Ever since being presented at the Paris Exposition of 1859, aluminum has been significant in the modern decorative arts.
For us it’s remained daring. Instead of embroidering our serveware to hide flaws, we create sleek designs and naked surfaces, the pure sheen on which any imperfection will show. We’ve learned that to realize designs in aluminum perfectly you must be able to carve a statue, build a sand castle, polish a gem. It also helps to have the instincts of a master chef.
Up in Massachusetts, our designer Michael Updike sculpts a new piece in clay, then casts it in dental plaster. He and Livia take it down to the most appropriate of our workshops in Mexico. There our artesanos hand-work an exact copy, from which a single metal mold is made.
This mold fits between two large boxes that get filled with a fine sand which holds a precise shape when pounded tight. Once sand envelops the design, the artisans lift off the top box and pull out the mold, leaving a perfect empty space.
Tubes are then pushed through the sand to make flow channels to the design cavity. One channel is for the molten aluminum; the others are to allow excess metal out. (On the underside of a Mariposa piece, you might spot the tiny mark of a channel.) When the boxes get joined tight again, the sand around the design cavity mustn’t budge even microscopically.
Once the molten aluminum reaches 1300 degrees, the artisans pour it down a flow channel until the cavity’s full. They stand on the box to keep it tight; the aluminum cools to a solid in 10 minutes. When they break open the box, sand spills all over.

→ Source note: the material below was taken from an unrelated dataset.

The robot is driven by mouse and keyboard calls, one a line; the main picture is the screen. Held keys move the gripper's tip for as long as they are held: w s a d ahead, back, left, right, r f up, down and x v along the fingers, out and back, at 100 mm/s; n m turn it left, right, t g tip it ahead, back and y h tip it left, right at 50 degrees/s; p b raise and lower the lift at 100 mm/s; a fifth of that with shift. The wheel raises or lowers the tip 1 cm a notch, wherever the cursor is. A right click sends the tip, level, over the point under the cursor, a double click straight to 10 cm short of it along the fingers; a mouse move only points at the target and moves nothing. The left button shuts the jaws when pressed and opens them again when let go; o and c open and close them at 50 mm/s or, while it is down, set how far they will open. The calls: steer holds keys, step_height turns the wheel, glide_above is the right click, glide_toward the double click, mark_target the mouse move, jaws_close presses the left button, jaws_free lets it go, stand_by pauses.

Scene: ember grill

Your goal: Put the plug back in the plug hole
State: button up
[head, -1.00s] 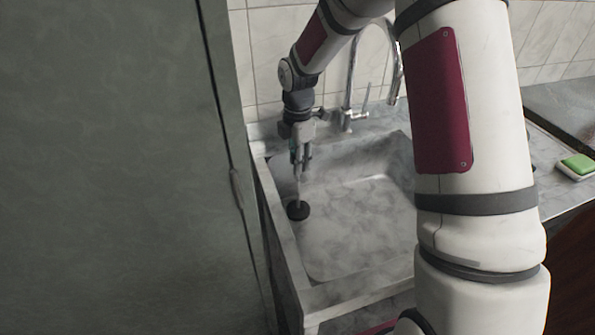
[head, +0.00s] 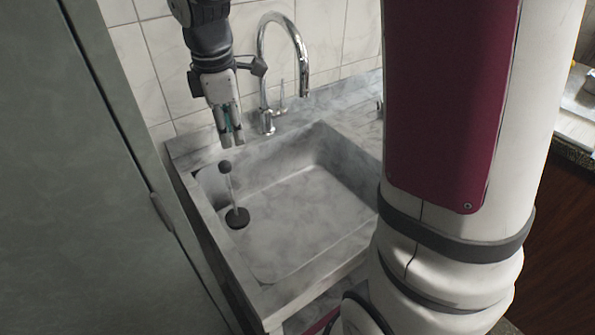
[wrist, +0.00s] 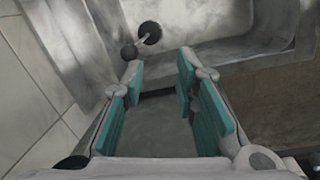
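The plug (head: 229,189) stands nearly upright in the back left corner of the sink basin (head: 300,205). It has a dark round knob on top, a thin pale stem and a dark disc at the bottom. The disc covers the spot beneath it, so I see no plug hole and cannot tell how the disc is seated. My gripper (head: 233,143) is above the knob, apart from it. In the wrist view my gripper (wrist: 160,64) has its teal-padded fingers spread with nothing between them. The plug (wrist: 139,43) shows beyond the fingertips there.
A chrome tap (head: 268,70) rises behind the sink, just right of my gripper. A tiled wall (head: 150,75) is behind it. A tall grey-green panel (head: 70,200) stands close on the left. The rest of the basin is empty.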

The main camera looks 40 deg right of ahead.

The sand’s shoveled up and reused, someone fetches the mold, and the process starts again. Polishers go to work on the new piece with grinding and buffing wheels — and a washing machine they call la vibradora — to exact a perfect high gloss.
A team of eagle-eyed women make sure the men have gotten every detail right. Each piece takes over an hour, and gets made one at a time. If you want to push the limits of what can be shaped in aluminum, there’s simply no other way.